July 4, 2017
At the recent Mobile World Congress in Shanghai, network signalling security vendor Evolved Intelligence warned that operators racing to deploy 5G services in time for the Winter Olympic Games in 2018 were in danger of forgetting the security lessons of the past.
Co-founder and commercial director Peter Blackie said that not enough progress had yet been made on securing 5G network signalling. “It is only in the last couple of years that we have begun to protect the open door in the SS7 signalling protocol used in second and third generation networks,” he said. “Hackers and fraudsters have found that door and have now begun exploiting the weakness.
“It is therefore vital that as well as continuing to close that door, we also ensure that signalling security in 4G and 5G networks gets the attention it requires now and that we do not repeat the mistakes of the past.”
Referring to the race to launch in time for the Winter Olympics, Blackie warned: “I understand the commercial targeting of big events for new technology, but it will put the operators in a vulnerable position if they launch 5G networks without the right level of security.”

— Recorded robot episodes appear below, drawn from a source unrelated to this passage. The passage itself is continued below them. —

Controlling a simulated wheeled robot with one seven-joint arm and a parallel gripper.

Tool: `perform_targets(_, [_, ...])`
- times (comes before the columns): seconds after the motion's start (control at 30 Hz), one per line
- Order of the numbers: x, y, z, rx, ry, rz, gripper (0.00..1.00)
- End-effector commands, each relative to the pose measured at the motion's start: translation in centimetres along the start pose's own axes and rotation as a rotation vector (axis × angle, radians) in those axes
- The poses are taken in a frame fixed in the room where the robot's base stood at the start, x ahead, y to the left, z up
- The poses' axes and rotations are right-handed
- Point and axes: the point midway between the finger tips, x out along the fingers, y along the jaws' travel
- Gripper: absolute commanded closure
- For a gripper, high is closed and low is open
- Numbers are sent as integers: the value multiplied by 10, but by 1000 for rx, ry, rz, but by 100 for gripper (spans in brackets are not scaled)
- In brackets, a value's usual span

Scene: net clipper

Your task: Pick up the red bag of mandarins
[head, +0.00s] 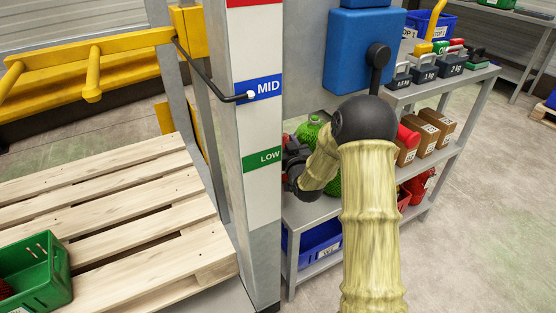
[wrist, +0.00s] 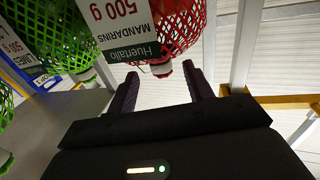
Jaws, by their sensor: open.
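The red mesh bag of mandarins (wrist: 180,28) is at the top of the wrist view, with a white and green label reading MANDARINS 500 g. Its gathered, clipped end points toward my gripper (wrist: 161,78), whose two dark fingers are spread open. That end is near the fingertips, roughly between them; I cannot tell whether they touch. In the head view my gripper (head: 294,163) is beside the white post, mostly hidden by the post and my arm. A small red patch shows just above it, too small to identify surely.
A green mesh bag labelled limes (wrist: 58,25) is left of the red bag; a green bag (head: 315,130) shows behind my arm. The grey shelf (head: 300,215) holds weights, brown boxes (head: 437,122) and a blue bin (head: 318,243). The white post (head: 258,125) stands close to my gripper.

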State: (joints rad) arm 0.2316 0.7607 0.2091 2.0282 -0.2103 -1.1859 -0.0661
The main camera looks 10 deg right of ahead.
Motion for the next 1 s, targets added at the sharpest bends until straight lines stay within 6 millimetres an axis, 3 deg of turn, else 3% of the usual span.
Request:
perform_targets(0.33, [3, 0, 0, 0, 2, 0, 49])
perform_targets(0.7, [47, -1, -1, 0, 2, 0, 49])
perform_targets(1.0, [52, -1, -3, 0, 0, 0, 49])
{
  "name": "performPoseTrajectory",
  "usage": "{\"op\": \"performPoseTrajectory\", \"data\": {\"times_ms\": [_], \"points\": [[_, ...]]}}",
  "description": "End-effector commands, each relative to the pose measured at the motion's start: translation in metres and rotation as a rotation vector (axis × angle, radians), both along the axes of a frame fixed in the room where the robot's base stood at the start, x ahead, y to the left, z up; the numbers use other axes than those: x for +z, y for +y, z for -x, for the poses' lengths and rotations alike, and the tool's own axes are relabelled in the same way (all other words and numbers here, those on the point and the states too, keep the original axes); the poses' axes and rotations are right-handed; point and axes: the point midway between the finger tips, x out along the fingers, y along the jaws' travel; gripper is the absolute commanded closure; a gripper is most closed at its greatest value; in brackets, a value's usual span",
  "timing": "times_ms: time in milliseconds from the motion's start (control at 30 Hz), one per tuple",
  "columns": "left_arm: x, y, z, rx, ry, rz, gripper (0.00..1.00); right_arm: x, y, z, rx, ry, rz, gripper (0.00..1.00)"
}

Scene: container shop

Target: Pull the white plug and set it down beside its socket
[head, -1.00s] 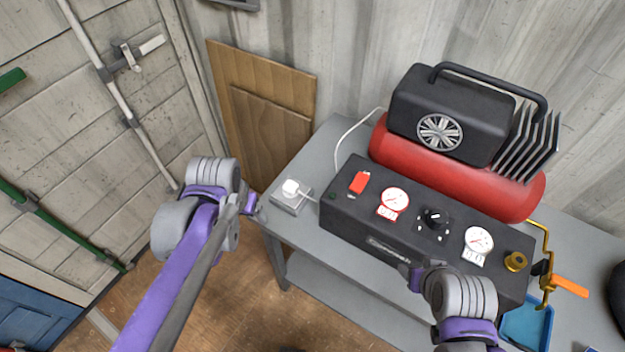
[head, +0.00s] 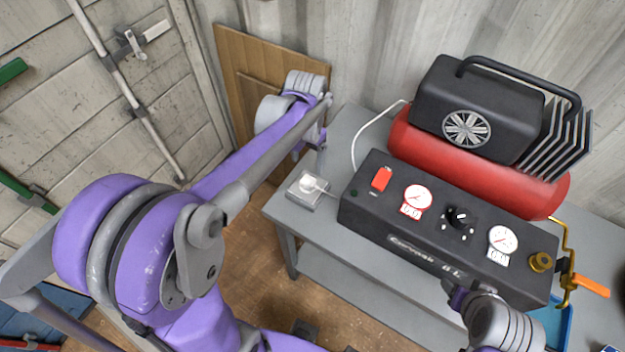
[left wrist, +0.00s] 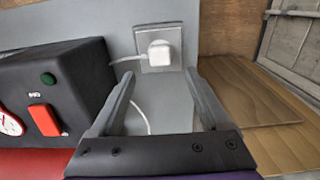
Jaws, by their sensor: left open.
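The white plug (head: 310,184) sits in its grey socket box (head: 298,199) on the left end of the grey table, with a white cable running from it. In the left wrist view the plug (left wrist: 160,52) is on the socket plate (left wrist: 145,33), straight ahead of the fingertips. My left gripper (head: 315,139) is above and behind the socket in the head view. In the left wrist view the left gripper (left wrist: 159,80) is open and empty, its fingers apart from the plug. My right gripper (head: 455,293) is by the front of the black panel; its fingers are unclear.
A black control panel (head: 405,243) with a red switch (head: 381,179) and gauges stands right of the socket. A red compressor tank (head: 480,172) is behind it. Bare table (head: 352,118) lies behind the socket. Wooden boards (head: 240,60) lean against the wall at the left.

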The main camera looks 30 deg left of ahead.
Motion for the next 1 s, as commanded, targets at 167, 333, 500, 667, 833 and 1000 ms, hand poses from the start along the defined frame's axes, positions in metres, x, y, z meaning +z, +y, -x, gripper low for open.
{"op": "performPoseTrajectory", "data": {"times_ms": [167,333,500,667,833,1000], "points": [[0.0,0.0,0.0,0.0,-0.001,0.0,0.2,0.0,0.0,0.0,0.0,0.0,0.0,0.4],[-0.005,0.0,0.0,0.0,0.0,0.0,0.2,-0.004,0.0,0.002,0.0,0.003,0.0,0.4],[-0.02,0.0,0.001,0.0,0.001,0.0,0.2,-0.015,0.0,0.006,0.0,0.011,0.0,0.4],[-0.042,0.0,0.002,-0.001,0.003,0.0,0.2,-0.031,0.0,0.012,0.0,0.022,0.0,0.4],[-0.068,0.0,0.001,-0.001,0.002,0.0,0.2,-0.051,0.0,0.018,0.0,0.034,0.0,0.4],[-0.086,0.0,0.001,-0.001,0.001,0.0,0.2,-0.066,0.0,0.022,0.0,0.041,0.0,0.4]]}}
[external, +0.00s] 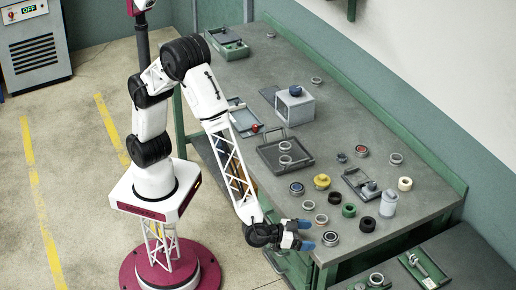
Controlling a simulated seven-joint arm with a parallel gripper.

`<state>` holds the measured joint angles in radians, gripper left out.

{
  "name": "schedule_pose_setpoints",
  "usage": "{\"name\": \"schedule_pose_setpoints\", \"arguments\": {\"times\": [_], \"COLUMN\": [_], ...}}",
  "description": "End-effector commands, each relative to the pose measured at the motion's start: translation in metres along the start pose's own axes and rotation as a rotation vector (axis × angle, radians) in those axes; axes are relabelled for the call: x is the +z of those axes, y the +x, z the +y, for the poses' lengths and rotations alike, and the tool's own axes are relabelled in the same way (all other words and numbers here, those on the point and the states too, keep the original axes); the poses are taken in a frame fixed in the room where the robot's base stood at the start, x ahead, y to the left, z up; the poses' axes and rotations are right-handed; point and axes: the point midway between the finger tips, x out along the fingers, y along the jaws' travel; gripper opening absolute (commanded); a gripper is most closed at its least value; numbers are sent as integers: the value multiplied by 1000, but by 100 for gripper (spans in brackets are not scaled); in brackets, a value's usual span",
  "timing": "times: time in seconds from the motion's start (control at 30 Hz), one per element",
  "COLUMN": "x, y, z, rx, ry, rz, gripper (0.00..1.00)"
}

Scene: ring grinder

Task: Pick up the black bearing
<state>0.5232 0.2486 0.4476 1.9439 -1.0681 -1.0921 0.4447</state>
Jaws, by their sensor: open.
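A black ring (367,224), which looks like the black bearing, lies flat on the green-edged table (425,212) near its front right. My gripper (306,235) is low over the table's front edge, left of the black ring and apart from it. Its two blue-tipped fingers point right and are spread open with nothing seen between them. A dark-centred metal ring (330,239) lies just right of the fingertips, between my gripper and the black ring. Whether the fingers touch the tabletop is hard to tell.
Near the black ring are a dark green ring (348,210), a grey cylinder (389,203), a cream ring (405,184) and a small tray (360,184). Other metal rings (321,219) lie close to my gripper. A larger dark tray (268,155) sits further back.

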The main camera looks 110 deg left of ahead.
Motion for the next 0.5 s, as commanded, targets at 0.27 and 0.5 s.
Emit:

Earlier this year, hackers exploited the weakness in SS7 signalling to defraud banking customers in Germany, diverting text messages that had been sent to authorise consumer transactions to their own mobiles rather than to the registered user. Evolved Intelligence is supplying a Signalling Firewall offering to operators that the company said would have detected and blocked the fraudulent divert.
Although SS7 signalling, typically used to communicate between networks, is not used in 4G and 5G systems, the replacement Diameter signalling has some of the same inter-network security issues.
“The security issues will not fade away with the closure of the legacy networks,” said Blackie. “The Diameter signalling used in 4G and 5G networks will need improved security to keep the fraudsters at bay – especially as the technology underpinning Diameter will be more familiar to IT and computer hackers than the telecoms technology used in SS7 signalling.”